## PROBLEM DETAILS
Lines containing the word "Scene" should be extracted in full.

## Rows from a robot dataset
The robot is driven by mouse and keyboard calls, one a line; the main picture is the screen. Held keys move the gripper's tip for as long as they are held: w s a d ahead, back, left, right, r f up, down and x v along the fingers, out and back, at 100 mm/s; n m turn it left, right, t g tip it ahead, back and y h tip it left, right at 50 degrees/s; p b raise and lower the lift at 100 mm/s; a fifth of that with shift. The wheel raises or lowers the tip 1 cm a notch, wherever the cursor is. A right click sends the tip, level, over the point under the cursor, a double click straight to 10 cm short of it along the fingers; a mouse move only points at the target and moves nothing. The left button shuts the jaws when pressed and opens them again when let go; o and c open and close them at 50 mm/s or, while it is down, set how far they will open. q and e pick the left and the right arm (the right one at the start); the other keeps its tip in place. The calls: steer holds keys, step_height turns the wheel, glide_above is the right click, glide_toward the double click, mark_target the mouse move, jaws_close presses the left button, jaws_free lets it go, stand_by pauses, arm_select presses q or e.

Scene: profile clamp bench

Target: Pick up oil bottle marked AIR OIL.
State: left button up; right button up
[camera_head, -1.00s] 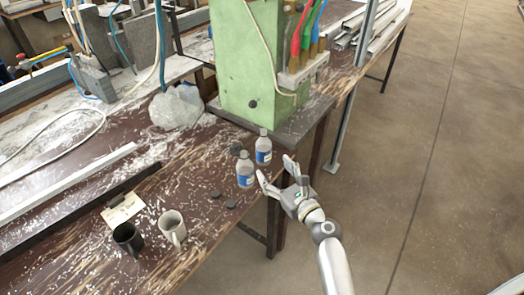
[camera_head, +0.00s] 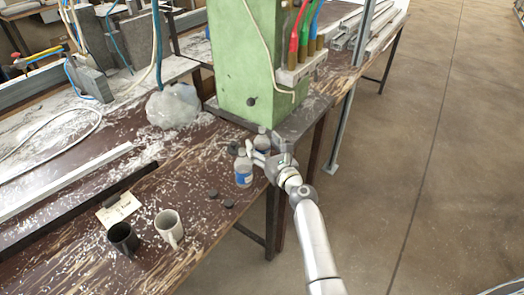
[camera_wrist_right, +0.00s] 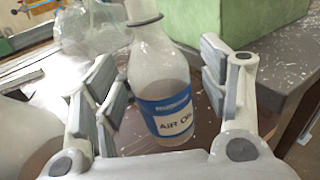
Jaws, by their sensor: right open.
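The oil bottle marked AIR OIL (camera_wrist_right: 162,88) stands upright between the open fingers of my right gripper (camera_wrist_right: 165,95) in the right wrist view. It is a clear bottle with a blue and white label. In the head view this bottle (camera_head: 262,143) is partly hidden behind my right gripper (camera_head: 269,154). A second, similar bottle (camera_head: 243,171) stands just in front of it and to the left. Part of a pale rounded surface shows at the left of the wrist view, outside the fingers. My left gripper is not in view.
A green machine housing (camera_head: 240,60) stands on a dark base right behind the bottles. A white mug (camera_head: 169,228), a black mug (camera_head: 123,238) and a paper note (camera_head: 118,208) are on the bench (camera_head: 190,190). A crumpled clear bag (camera_head: 172,106) lies left of the machine.

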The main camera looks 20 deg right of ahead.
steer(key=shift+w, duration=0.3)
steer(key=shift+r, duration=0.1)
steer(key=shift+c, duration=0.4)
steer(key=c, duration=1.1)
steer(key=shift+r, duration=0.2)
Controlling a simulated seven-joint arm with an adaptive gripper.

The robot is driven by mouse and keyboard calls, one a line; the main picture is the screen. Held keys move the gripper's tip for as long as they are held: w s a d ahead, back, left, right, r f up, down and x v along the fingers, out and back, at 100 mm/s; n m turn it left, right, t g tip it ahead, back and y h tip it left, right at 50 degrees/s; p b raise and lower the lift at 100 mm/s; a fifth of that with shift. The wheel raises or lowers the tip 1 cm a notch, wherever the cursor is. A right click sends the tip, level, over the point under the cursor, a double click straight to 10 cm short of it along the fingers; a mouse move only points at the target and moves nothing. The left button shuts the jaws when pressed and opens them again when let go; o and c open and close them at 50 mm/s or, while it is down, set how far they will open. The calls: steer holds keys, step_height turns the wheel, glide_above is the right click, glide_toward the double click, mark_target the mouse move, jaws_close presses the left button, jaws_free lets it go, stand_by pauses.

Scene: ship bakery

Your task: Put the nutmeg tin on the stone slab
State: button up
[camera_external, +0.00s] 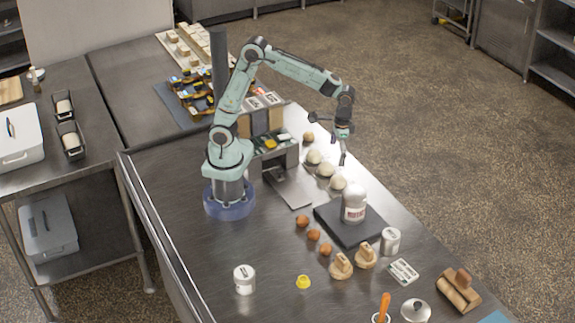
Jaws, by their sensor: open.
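A pale round-topped tin (354,203) with a red-lettered label stands upright on the dark stone slab (345,233). Its lettering looks like it could be the nutmeg tin, but is too small to read surely. Another white tin (390,241) stands at the slab's right corner, and a third white tin (244,280) stands apart on the table at front left. My gripper (343,158) is open and empty, in the air beyond the slab and apart from the tin on it. Its fingers look thin, and their gap is hard to make out.
Pale dough balls (324,170) lie in a row behind the slab. Brown eggs or balls (313,235) and wooden stamps (341,266) lie in front. A yellow piece (303,282), a label card (403,271) and a metal lid (416,310) lie nearer. The table's left part is clear.

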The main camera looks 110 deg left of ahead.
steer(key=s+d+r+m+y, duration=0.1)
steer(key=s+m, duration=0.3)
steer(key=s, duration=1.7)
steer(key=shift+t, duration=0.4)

## SOLUTION FOR THIS PROBLEM
Scene: profile clamp bench
Scene: ship bakery

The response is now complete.